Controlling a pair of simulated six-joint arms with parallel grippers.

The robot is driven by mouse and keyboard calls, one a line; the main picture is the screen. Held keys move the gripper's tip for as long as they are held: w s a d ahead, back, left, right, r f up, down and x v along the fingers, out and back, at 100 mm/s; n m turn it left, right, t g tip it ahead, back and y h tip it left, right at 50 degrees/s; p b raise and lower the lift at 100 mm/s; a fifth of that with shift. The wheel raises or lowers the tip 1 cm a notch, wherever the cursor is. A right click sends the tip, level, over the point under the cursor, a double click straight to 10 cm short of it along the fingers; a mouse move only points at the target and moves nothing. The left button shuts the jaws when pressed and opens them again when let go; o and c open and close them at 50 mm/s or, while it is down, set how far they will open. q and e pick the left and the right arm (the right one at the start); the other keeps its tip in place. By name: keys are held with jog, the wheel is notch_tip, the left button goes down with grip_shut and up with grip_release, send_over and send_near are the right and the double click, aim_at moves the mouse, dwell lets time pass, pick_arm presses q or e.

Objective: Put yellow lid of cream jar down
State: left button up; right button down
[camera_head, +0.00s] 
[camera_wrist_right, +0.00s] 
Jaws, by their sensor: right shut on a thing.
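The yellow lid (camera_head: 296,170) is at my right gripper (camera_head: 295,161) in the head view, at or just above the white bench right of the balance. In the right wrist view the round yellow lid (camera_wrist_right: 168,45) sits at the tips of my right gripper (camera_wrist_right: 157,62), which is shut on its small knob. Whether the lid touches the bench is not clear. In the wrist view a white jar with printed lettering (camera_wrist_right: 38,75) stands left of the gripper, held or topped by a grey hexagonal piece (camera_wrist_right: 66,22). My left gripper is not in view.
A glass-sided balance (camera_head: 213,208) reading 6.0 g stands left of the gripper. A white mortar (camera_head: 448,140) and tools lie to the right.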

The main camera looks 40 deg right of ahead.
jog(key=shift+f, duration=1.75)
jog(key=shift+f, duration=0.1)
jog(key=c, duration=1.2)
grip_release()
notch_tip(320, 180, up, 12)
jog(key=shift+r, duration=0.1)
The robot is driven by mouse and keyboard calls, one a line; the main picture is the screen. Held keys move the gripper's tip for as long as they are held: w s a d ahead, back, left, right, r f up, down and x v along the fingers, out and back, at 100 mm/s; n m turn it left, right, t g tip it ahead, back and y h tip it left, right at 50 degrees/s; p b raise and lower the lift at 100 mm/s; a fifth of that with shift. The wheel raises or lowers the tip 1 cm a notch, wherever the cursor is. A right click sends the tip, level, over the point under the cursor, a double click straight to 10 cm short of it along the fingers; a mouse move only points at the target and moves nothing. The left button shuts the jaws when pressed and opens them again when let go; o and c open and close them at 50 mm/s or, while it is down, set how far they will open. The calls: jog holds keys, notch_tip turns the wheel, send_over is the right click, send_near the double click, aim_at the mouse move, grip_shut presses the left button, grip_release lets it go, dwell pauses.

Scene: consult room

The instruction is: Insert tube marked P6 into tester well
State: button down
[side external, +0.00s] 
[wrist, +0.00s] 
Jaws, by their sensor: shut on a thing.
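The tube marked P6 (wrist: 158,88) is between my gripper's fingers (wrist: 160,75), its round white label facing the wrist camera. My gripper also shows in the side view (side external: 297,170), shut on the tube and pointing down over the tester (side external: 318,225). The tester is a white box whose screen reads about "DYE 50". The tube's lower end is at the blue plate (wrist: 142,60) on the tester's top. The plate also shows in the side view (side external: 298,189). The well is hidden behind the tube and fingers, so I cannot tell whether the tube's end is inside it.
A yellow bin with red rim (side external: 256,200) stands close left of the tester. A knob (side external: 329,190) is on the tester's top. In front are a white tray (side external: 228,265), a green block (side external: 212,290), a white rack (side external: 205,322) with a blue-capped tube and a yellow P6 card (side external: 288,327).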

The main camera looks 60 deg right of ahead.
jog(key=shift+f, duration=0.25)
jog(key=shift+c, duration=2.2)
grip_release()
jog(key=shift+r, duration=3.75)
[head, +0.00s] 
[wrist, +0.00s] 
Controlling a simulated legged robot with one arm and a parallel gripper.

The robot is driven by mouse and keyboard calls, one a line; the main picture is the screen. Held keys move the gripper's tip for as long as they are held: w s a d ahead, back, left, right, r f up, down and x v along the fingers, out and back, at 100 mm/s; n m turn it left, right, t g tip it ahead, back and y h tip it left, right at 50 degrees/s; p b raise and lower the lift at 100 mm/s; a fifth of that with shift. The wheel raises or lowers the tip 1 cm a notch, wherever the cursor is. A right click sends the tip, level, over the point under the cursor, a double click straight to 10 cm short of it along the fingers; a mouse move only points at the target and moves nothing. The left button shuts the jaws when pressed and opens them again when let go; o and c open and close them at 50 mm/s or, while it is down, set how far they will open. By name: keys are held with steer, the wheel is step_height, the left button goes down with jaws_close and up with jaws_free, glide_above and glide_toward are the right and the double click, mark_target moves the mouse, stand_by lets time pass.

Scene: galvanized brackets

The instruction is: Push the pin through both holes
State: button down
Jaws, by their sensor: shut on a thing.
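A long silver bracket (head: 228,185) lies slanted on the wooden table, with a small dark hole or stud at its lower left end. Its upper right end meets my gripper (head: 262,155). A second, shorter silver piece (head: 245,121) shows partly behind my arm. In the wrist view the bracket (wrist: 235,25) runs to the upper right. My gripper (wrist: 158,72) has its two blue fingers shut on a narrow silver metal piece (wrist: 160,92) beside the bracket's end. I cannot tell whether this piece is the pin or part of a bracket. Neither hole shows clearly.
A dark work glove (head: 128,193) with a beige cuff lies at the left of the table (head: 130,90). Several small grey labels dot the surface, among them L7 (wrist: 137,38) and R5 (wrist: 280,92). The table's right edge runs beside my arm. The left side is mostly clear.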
^^^^
Every entry above should be retyped exactly as shown.

Controlling a pair of simulated six-joint arms with parallel grippers.

The robot is driven by mouse and keyboard calls, one a line; the main picture is the screen. Held keys move the gripper's tip for as long as they are held: w s a d ahead, back, left, right, r f up, down and x v along the fingers, out and back, at 100 mm/s; n m turn it left, right, t g tip it ahead, back and y h tip it left, right at 50 degrees/s; p b raise and lower the lift at 100 mm/s; a fifth of that with shift. The wheel raises or lowers the tip 1 cm a notch, wherever the cursor is. A right click sends the tip, level, over the point under the cursor, a double click straight to 10 cm short of it along the fingers; a mouse move only points at the target and moves nothing. The left button shuts the jaws when pressed and opens them again when let go; o and c open and close them at 50 mm/s or, while it is down, set how far they will open. q and e pick the left and the right arm (the right one at the start); the other keeps its tip in place. By name: keys are held with jog, the wheel is notch_tip, the left button goes down with grip_shut and up with grip_release, send_over and send_near are the right and the double click, aim_at moves the mouse, dwell lets time pass, pick_arm presses q or e.

Objective: Put yellow lid of cream jar down
State: left button up; right button down
[camera_head, +0.00s] 
[camera_wrist_right, +0.00s] 
Jaws, by their sensor: right shut on a thing.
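The yellow lid (camera_head: 296,170) is at my right gripper (camera_head: 295,161) in the head view, at or just above the white bench right of the balance. In the right wrist view the round yellow lid (camera_wrist_right: 168,45) sits at the tips of my right gripper (camera_wrist_right: 157,62), which is shut on its small knob. Whether the lid touches the bench is not clear. In the wrist view a white jar with printed lettering (camera_wrist_right: 38,75) stands left of the gripper, held or topped by a grey hexagonal piece (camera_wrist_right: 66,22). My left gripper is not in view.
A glass-sided balance (camera_head: 213,208) reading 6.0 g stands left of the gripper. A white mortar (camera_head: 448,140) and tools lie to the right.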

The main camera looks 40 deg right of ahead.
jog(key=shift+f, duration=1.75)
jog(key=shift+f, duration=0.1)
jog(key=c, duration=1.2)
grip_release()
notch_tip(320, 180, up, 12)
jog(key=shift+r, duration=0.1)
The robot is driven by mouse and keyboard calls, one a line; the main picture is the screen. Held keys move the gripper's tip for as long as they are held: w s a d ahead, back, left, right, r f up, down and x v along the fingers, out and back, at 100 mm/s; n m turn it left, right, t g tip it ahead, back and y h tip it left, right at 50 degrees/s; p b raise and lower the lift at 100 mm/s; a fifth of that with shift. The wheel raises or lowers the tip 1 cm a notch, wherever the cursor is. A right click sends the tip, level, over the point under the cursor, a double click straight to 10 cm short of it along the fingers; a mouse move only points at the target and moves nothing. The left button shuts the jaws when pressed and opens them again when let go; o and c open and close them at 50 mm/s or, while it is down, set how far they will open. The calls: jog holds keys, notch_tip turns the wheel, send_over is the right click, send_near the double click, aim_at the mouse move, grip_shut presses the left button, grip_release lets it go, dwell pauses.

Scene: consult room

The instruction is: Insert tube marked P6 into tester well
State: button down
[side external, +0.00s] 
[wrist, +0.00s] 
Jaws, by their sensor: shut on a thing.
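The tube marked P6 (wrist: 158,88) is between my gripper's fingers (wrist: 160,75), its round white label facing the wrist camera. My gripper also shows in the side view (side external: 297,170), shut on the tube and pointing down over the tester (side external: 318,225). The tester is a white box whose screen reads about "DYE 50". The tube's lower end is at the blue plate (wrist: 142,60) on the tester's top. The plate also shows in the side view (side external: 298,189). The well is hidden behind the tube and fingers, so I cannot tell whether the tube's end is inside it.
A yellow bin with red rim (side external: 256,200) stands close left of the tester. A knob (side external: 329,190) is on the tester's top. In front are a white tray (side external: 228,265), a green block (side external: 212,290), a white rack (side external: 205,322) with a blue-capped tube and a yellow P6 card (side external: 288,327).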

The main camera looks 60 deg right of ahead.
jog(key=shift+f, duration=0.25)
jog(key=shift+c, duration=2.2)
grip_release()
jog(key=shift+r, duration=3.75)
[head, +0.00s] 
[wrist, +0.00s] 
Controlling a simulated legged robot with one arm and a parallel gripper.

The robot is driven by mouse and keyboard calls, one a line; the main picture is the screen. Held keys move the gripper's tip for as long as they are held: w s a d ahead, back, left, right, r f up, down and x v along the fingers, out and back, at 100 mm/s; n m turn it left, right, t g tip it ahead, back and y h tip it left, right at 50 degrees/s; p b raise and lower the lift at 100 mm/s; a fifth of that with shift. The wheel raises or lowers the tip 1 cm a notch, wherever the cursor is. A right click sends the tip, level, over the point under the cursor, a double click straight to 10 cm short of it along the fingers; a mouse move only points at the target and moves nothing. The left button shuts the jaws when pressed and opens them again when let go; o and c open and close them at 50 mm/s or, while it is down, set how far they will open. By name: keys are held with steer, the wheel is step_height, the left button goes down with jaws_close and up with jaws_free, glide_above and glide_toward are the right and the double click, mark_target moves the mouse, stand_by lets time pass.

Scene: galvanized brackets

The instruction is: Push the pin through both holes
State: button down
Jaws, by their sensor: shut on a thing.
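A long silver bracket (head: 228,185) lies slanted on the wooden table, with a small dark hole or stud at its lower left end. Its upper right end meets my gripper (head: 262,155). A second, shorter silver piece (head: 245,121) shows partly behind my arm. In the wrist view the bracket (wrist: 235,25) runs to the upper right. My gripper (wrist: 158,72) has its two blue fingers shut on a narrow silver metal piece (wrist: 160,92) beside the bracket's end. I cannot tell whether this piece is the pin or part of a bracket. Neither hole shows clearly.
A dark work glove (head: 128,193) with a beige cuff lies at the left of the table (head: 130,90). Several small grey labels dot the surface, among them L7 (wrist: 137,38) and R5 (wrist: 280,92). The table's right edge runs beside my arm. The left side is mostly clear.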

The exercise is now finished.